Trade war will hurt US more

Whether it’s soybeans from Iowa, lobsters from Maine or wine from California, once the Chinese stop buying from the American sellers, the markets won’t come back in a snap. China has found replacement sources.

The longer the trade war goes on, the more entrenched it will be for the new suppliers and harder it will be for the US exporters to displace them and recover their market share. That is, if and when the trade war ever comes to an end.

On the technology sector, the situation is just as bad. Trump thought he had the upper hand when he ordered US semiconductor companies to stop selling key electronic components to China’s high-end smartphone makers such as ZTE and Huawei.

But China is such a huge market that American semiconductor devices companies can’t afford to walk away.

The American companies pleaded with Trump and he has grudgingly relented and continue to allow the US companies to sell to China for a limited period, albeit the deadline keeps get extended.

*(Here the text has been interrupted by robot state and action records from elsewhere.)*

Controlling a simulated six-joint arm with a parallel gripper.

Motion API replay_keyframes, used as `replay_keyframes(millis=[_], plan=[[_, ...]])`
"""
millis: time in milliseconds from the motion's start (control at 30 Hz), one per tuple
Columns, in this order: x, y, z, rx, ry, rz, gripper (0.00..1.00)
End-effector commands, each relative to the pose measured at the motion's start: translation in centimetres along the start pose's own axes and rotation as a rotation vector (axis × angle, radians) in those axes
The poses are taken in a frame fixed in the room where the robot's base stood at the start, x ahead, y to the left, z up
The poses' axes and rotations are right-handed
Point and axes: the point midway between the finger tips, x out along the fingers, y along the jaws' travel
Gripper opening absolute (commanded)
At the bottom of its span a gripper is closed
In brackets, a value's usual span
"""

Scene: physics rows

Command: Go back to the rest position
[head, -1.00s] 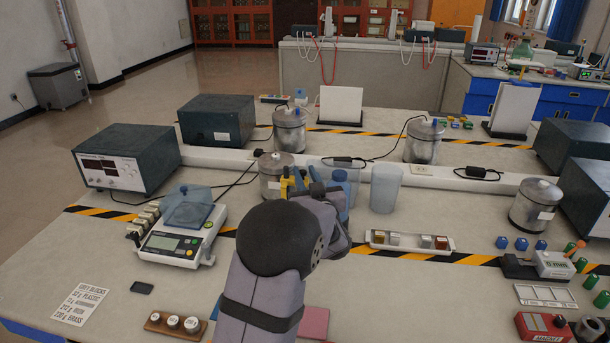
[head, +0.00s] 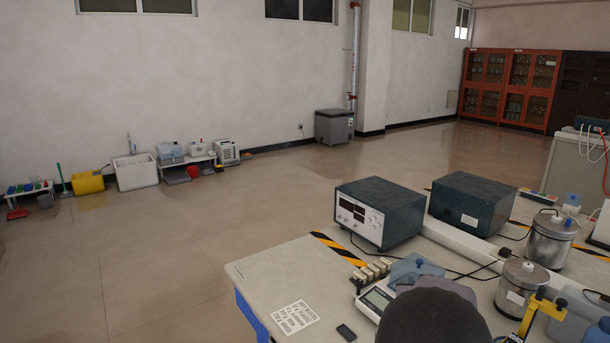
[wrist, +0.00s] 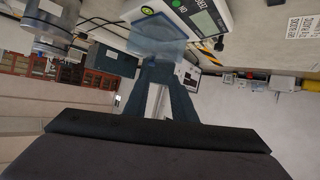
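In the wrist view, two dark teal fingers of my gripper (wrist: 160,64) reach up from the dark housing, with a pale gap between them. Nothing shows clamped between them. A bluish clear cover shows just beyond the tips, with the white balance (wrist: 203,20) behind it. In the head view, my dark rounded arm joint is at the bottom edge, in front of the balance (head: 376,299). The fingers cannot be made out there. The blue cover (head: 412,270) sits on the balance.
A metal can (head: 522,285) and a yellow bracket-like part (head: 541,308) are right of my arm. A power supply (head: 378,213) and a dark box (head: 472,201) stand behind the balance. A printed card (head: 290,318) lies near the bench's left edge. Open floor lies to the left.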

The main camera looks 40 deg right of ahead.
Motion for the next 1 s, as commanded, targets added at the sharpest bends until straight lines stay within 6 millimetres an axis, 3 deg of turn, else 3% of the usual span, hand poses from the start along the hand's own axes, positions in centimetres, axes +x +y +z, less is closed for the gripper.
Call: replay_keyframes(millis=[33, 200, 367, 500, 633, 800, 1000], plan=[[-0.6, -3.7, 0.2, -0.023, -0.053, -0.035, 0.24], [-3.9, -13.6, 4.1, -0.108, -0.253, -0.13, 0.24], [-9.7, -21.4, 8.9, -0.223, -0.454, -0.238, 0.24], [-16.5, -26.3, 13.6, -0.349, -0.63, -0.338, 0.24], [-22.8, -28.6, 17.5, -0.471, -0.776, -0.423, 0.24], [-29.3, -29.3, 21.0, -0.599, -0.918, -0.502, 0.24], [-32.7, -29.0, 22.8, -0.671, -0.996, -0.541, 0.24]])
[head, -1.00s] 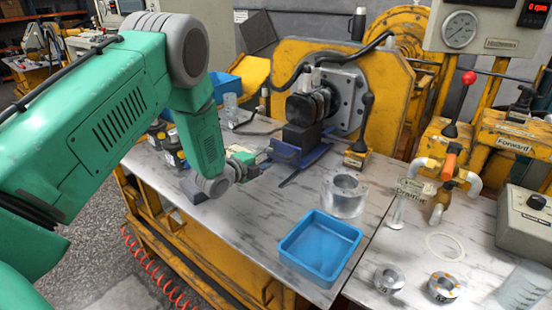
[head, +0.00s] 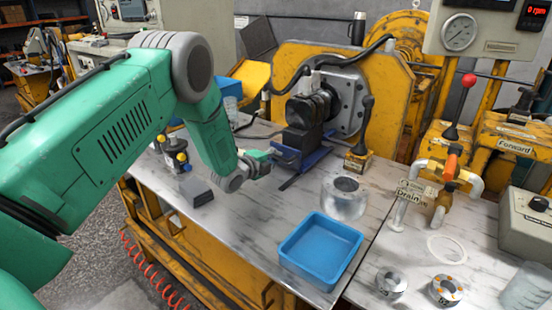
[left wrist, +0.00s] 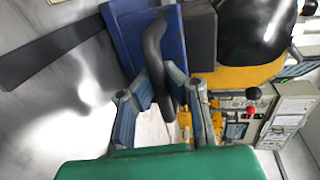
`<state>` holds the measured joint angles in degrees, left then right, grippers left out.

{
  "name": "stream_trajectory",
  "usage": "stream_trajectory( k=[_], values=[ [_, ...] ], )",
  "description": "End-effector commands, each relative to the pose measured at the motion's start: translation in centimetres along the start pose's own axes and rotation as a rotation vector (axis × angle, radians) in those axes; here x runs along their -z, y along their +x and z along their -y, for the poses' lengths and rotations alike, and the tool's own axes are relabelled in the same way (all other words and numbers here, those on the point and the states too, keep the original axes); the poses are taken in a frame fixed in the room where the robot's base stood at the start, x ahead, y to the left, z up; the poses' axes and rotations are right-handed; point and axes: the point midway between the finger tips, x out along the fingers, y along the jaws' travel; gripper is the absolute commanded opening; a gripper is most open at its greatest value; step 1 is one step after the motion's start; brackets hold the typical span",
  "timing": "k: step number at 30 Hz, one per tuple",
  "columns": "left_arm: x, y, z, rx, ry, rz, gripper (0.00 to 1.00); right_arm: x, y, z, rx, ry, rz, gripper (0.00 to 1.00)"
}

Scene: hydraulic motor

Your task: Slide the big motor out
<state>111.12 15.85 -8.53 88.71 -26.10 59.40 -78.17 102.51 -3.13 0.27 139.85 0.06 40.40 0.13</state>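The big motor (head: 312,105) is a dark, rounded body on the grey mounting plate (head: 350,95) of the yellow machine. Below it are a black block (head: 302,140) and a blue support (head: 311,158). The blue support also shows in the left wrist view (left wrist: 130,45), with a curved black handle (left wrist: 154,45) over it. My left gripper (head: 268,156) is at the near-left end of the support. In the left wrist view its fingers (left wrist: 160,78) lie on both sides of the handle; whether they press on it is unclear. My right gripper is not in view.
A clear cylinder (head: 344,198) and a blue tray (head: 295,257) stand on the marble-like table, right of my left arm. A dark block (head: 197,192) and yellow-topped bottles (head: 180,158) are left of the arm. A black lever (head: 364,130) rises right of the motor.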

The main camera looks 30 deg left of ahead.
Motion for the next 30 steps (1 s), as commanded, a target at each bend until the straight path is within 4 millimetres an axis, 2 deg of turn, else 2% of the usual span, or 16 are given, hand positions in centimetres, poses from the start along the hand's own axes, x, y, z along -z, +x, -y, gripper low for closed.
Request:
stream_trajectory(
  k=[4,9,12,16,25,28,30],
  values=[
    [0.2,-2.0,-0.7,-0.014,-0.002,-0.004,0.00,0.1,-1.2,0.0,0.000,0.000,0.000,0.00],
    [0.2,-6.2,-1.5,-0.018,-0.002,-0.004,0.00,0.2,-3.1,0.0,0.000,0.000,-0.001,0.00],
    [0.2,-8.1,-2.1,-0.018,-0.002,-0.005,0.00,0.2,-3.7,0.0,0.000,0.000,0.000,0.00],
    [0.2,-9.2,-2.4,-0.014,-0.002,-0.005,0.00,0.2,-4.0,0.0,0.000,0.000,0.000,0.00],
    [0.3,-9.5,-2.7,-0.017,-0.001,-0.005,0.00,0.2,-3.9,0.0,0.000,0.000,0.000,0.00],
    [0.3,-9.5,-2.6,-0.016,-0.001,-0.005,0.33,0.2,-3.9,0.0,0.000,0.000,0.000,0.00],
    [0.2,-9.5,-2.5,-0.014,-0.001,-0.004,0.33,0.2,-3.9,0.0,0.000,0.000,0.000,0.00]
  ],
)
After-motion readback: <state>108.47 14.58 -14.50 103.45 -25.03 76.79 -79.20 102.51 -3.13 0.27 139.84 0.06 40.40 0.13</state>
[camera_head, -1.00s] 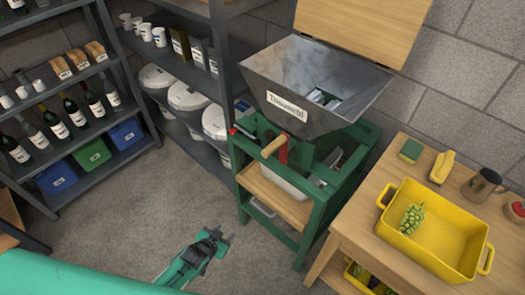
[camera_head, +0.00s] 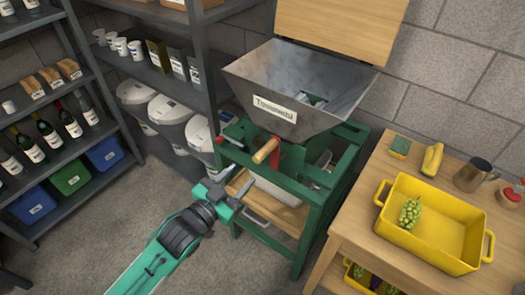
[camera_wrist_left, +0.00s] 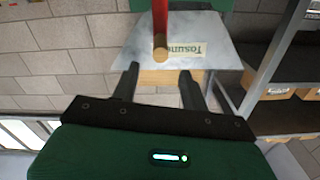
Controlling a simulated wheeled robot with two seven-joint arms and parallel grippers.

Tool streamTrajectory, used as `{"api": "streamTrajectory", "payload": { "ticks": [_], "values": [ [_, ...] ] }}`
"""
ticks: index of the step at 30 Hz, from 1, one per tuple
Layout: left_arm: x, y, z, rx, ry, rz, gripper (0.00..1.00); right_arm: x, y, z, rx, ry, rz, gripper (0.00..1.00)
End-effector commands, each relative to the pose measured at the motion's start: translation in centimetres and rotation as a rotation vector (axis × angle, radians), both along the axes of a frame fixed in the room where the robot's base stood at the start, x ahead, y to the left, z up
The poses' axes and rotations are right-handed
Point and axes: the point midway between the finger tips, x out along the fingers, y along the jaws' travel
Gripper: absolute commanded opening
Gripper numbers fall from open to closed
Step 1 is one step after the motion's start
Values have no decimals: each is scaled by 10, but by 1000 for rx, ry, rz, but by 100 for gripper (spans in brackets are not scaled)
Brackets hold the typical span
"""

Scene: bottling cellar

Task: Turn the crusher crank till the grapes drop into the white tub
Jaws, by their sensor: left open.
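The crusher has a grey metal hopper (camera_head: 290,95) on a green frame (camera_head: 318,205). Its crank has a wooden handle (camera_head: 265,151) on a red arm (camera_head: 275,158) at the front. In the left wrist view the handle (camera_wrist_left: 160,54) points at the camera, just beyond the fingertips and between their lines. My left gripper (camera_head: 238,179) is open and empty, below and left of the handle and apart from it; its two fingers (camera_wrist_left: 159,70) show in the wrist view. The white tub (camera_head: 280,190) sits under the hopper, partly hidden by the frame. No grapes show in the hopper.
A wooden table (camera_head: 345,215) at right holds a yellow crate (camera_head: 440,250) with green grapes (camera_head: 410,212), a sponge (camera_head: 400,146) and a metal jug (camera_head: 474,175). Dark shelves (camera_head: 195,60) with white buckets stand close left of the crusher. Floor at front is clear.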

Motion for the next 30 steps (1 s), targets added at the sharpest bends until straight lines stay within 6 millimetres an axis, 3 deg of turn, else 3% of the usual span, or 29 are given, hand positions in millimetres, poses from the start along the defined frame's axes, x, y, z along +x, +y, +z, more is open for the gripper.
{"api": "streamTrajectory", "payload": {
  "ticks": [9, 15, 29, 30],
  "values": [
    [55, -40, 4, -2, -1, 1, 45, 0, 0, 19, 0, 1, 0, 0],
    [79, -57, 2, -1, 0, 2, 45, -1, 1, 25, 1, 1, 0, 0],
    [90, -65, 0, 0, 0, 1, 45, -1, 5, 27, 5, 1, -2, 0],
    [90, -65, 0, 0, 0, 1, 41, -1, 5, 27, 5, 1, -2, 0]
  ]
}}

But the Chinese companies that depend on critical chipsets from the US can see the handwriting on the wall. Huawei, for example, has already announced its own OS for the smartphone to replace the Android OS from Google and is frantically developing its own telecommunication chipsets to replace Qualcomm and Nvidia.

If the past performance is any indication of the future outcome, Huawei will cut loose their dependence on American technology faster than Washington expects. Then, American high-tech companies will soon lose market share and witness the erosion of their presence and influence in China.

If the Trump White House does indeed succeed in decoupling the two economies, both countries will be losers. Neither will be able to leverage from the advances made by the other and enjoy the multiplier effect of the interconnection of the world’s two largest economies.

Historians may well lament the zero-sum conflict the feckless Trump has brought about and rue the mutual gains that could have been realized had the two largest economies worked together and avoided the lose-lose confrontation.